■ DATASET RECORDS
** start **

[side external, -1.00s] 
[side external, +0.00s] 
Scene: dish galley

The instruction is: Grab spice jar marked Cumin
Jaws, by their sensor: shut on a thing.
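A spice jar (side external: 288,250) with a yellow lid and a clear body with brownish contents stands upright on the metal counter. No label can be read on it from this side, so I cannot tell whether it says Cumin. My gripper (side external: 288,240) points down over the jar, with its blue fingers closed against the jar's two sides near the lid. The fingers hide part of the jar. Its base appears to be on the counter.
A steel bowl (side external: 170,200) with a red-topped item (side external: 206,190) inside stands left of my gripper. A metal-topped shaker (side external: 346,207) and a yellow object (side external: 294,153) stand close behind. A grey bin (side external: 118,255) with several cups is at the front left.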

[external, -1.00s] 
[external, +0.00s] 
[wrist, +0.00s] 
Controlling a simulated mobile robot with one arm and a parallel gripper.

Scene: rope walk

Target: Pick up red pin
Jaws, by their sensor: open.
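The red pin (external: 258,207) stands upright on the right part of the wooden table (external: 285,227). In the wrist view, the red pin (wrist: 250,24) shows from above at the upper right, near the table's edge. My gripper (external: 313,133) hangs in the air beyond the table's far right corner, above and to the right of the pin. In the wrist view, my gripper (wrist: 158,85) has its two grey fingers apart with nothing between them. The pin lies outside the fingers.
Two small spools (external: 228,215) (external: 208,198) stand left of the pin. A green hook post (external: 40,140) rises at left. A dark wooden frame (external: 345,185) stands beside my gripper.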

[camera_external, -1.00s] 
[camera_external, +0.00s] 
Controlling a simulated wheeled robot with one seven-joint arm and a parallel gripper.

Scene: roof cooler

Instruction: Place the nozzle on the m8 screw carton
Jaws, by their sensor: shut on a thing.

** end **

■ PROBLEM DESCRIPTION
Reproduce the lines exactly, from the line that contains "Controlling a simulated mobile" through the line that contains "Target: Pick up red pin", and nothing more.

■ OUTPUT BELOW
Controlling a simulated mobile robot with one arm and a parallel gripper.

Scene: rope walk

Target: Pick up red pin

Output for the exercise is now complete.